* Start Entries *

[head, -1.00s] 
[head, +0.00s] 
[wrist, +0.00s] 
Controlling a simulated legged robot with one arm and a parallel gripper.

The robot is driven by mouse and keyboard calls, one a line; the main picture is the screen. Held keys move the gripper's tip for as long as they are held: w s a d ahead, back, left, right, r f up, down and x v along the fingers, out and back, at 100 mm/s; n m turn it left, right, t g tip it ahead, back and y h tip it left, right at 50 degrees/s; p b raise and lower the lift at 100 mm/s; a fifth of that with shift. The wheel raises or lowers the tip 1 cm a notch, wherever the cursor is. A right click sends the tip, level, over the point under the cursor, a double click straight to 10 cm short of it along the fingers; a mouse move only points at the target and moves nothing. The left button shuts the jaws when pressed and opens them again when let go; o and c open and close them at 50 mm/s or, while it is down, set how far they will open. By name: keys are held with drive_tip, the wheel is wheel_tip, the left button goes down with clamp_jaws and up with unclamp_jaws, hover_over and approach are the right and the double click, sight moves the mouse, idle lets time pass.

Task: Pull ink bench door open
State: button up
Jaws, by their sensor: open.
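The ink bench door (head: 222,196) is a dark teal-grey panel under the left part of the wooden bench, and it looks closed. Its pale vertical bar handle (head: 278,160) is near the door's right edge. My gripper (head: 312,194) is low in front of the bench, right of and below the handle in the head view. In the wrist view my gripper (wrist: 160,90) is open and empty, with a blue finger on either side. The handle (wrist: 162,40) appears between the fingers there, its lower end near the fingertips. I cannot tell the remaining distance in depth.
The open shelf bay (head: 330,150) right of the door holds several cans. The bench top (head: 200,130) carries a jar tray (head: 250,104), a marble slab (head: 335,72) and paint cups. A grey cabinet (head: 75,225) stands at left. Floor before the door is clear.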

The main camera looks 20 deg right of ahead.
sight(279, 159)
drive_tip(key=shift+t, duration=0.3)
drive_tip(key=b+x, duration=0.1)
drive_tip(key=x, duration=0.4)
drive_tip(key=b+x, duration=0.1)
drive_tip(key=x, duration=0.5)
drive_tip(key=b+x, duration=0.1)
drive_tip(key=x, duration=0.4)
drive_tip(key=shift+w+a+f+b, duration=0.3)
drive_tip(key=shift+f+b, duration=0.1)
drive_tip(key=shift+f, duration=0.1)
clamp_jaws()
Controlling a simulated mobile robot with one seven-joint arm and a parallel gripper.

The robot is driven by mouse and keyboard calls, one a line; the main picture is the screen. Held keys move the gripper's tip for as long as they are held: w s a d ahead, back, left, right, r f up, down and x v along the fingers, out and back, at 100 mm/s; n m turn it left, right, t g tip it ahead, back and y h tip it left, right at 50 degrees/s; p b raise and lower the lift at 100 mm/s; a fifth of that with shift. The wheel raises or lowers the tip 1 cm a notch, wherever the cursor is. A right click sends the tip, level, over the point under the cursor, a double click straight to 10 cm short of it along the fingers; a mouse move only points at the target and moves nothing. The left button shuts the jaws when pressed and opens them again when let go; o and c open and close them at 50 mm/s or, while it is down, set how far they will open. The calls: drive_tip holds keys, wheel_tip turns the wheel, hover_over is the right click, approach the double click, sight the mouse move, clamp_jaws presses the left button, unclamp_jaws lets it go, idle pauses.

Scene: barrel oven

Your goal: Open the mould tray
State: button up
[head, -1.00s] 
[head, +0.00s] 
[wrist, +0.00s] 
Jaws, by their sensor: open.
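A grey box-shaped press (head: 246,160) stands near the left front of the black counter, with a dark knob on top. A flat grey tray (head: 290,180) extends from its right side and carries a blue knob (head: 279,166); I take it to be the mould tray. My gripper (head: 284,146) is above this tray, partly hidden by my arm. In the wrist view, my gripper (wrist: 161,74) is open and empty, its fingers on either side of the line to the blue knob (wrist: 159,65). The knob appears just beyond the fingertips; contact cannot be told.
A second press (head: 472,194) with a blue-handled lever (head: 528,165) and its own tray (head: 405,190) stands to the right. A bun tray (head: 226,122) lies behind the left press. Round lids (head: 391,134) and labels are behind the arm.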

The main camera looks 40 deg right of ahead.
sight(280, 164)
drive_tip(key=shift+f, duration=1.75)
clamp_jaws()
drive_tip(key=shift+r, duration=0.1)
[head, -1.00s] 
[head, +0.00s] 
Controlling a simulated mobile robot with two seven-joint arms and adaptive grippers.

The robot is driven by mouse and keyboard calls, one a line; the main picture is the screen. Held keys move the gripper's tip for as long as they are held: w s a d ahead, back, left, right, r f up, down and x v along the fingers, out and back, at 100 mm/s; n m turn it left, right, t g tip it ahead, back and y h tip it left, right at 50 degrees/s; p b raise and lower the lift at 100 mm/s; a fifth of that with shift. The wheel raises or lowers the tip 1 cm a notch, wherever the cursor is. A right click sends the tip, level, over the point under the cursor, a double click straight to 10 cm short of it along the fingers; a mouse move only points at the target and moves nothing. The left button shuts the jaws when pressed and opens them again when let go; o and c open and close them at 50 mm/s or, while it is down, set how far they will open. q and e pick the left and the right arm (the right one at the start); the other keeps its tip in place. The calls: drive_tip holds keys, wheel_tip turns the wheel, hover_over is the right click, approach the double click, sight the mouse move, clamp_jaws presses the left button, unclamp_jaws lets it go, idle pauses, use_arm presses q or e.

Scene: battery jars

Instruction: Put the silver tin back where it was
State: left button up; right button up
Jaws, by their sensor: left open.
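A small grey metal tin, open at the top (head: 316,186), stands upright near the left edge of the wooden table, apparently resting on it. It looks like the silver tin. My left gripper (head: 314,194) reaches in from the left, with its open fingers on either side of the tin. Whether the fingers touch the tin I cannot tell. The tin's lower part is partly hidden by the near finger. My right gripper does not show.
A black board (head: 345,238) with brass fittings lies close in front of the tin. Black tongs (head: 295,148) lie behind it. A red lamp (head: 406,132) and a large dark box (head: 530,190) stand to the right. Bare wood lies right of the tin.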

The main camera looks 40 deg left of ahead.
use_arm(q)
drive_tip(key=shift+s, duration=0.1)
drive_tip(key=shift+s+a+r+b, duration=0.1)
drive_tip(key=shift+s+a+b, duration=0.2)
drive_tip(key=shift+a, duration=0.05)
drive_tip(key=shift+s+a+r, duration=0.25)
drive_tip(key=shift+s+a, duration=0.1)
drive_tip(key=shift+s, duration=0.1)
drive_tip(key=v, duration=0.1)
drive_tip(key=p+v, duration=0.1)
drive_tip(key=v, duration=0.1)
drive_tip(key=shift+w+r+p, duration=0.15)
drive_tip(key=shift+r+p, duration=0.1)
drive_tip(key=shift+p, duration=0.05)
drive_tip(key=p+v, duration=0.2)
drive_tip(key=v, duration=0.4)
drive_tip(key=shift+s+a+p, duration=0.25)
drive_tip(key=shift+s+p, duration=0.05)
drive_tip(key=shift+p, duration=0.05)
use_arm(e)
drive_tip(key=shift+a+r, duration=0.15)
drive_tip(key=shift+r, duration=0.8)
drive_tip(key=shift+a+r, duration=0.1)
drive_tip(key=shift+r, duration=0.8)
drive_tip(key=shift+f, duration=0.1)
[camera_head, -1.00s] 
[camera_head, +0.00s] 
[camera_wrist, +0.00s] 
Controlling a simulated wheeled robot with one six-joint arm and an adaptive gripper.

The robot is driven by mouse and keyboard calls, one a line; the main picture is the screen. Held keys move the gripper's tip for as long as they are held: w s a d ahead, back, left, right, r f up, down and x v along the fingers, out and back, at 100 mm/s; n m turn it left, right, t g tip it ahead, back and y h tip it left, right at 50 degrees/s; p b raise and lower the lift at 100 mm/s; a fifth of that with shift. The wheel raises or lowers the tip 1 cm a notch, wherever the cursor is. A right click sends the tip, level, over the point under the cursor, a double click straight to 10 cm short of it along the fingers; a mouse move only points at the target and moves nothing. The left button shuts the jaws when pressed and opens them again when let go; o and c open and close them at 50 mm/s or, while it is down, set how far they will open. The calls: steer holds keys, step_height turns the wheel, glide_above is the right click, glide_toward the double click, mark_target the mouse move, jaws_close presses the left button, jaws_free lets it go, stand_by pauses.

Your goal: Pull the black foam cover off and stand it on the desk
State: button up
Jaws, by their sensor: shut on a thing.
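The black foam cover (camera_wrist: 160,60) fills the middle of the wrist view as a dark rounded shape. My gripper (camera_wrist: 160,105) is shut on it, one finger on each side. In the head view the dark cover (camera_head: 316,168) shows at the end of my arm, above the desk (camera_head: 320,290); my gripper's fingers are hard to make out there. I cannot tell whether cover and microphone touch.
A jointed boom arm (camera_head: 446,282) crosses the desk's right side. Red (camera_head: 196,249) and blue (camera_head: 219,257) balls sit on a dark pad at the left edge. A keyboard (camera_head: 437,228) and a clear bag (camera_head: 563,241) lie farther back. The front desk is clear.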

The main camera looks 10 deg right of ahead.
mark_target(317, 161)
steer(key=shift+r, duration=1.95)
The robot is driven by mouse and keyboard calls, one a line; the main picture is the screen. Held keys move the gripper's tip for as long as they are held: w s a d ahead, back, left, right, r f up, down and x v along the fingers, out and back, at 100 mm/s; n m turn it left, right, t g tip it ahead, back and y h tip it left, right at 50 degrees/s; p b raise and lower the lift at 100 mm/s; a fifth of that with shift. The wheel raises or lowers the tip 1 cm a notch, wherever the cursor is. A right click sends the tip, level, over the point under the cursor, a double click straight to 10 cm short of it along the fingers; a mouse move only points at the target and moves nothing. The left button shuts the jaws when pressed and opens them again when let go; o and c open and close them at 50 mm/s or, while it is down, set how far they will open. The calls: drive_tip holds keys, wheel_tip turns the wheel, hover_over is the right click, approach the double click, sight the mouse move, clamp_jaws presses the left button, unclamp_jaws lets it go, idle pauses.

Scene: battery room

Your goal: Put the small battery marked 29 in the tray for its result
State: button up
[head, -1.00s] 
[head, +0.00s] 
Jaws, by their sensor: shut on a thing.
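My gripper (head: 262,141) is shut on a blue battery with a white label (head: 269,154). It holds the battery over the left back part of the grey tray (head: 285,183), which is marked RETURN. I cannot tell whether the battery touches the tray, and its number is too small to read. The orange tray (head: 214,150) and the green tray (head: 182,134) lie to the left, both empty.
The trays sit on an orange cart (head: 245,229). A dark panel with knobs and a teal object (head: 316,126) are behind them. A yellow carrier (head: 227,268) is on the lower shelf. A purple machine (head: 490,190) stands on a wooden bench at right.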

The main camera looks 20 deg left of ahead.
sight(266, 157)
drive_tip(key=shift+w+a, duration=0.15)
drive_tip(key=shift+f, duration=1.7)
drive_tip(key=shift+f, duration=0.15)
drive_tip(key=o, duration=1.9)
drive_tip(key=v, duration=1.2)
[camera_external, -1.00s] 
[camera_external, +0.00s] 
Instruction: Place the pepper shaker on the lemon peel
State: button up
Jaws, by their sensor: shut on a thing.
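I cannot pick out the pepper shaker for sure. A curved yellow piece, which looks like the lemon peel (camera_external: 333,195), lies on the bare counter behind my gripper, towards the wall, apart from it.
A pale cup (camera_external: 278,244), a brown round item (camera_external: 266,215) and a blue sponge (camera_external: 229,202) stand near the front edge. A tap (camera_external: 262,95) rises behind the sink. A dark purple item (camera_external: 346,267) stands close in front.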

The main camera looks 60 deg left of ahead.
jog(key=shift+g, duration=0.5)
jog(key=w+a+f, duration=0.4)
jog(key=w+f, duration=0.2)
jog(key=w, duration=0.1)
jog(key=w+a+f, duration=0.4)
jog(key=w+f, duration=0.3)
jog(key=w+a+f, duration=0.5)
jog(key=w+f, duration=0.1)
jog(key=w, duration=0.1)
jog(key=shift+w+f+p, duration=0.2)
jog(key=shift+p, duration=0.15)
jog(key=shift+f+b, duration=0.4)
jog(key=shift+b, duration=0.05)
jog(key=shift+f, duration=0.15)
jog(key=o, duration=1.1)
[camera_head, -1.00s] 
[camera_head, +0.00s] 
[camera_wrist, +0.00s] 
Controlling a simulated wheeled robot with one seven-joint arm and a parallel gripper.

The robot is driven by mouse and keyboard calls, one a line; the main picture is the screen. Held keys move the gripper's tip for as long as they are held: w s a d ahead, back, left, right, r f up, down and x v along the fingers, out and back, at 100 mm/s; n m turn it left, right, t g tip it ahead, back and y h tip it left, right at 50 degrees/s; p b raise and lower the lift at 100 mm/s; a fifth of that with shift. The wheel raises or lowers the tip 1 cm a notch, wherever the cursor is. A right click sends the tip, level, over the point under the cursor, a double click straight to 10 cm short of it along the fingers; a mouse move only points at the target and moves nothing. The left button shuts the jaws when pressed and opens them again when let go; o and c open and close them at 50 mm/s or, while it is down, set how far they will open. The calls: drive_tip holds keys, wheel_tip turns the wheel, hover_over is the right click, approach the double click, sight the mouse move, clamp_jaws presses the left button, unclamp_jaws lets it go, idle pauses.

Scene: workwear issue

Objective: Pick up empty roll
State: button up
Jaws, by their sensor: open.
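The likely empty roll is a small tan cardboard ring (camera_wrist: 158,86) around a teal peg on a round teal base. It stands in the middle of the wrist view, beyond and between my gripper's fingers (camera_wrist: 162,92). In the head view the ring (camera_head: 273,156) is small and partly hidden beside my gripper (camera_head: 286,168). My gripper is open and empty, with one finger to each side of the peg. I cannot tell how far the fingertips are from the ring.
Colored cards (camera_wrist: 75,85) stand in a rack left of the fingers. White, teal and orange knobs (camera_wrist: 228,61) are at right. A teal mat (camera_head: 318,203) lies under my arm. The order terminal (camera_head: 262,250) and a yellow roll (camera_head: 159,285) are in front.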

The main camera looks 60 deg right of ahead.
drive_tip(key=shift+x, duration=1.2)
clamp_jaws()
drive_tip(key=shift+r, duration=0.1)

* End Entries *

Challenge: Quote the records above exactly, from the first line through the line containing "Controlling a simulated legged", and nothing more.

Exercise response:
[head, -1.00s] 
[head, +0.00s] 
[wrist, +0.00s] 
Controlling a simulated legged robot with one arm and a parallel gripper.

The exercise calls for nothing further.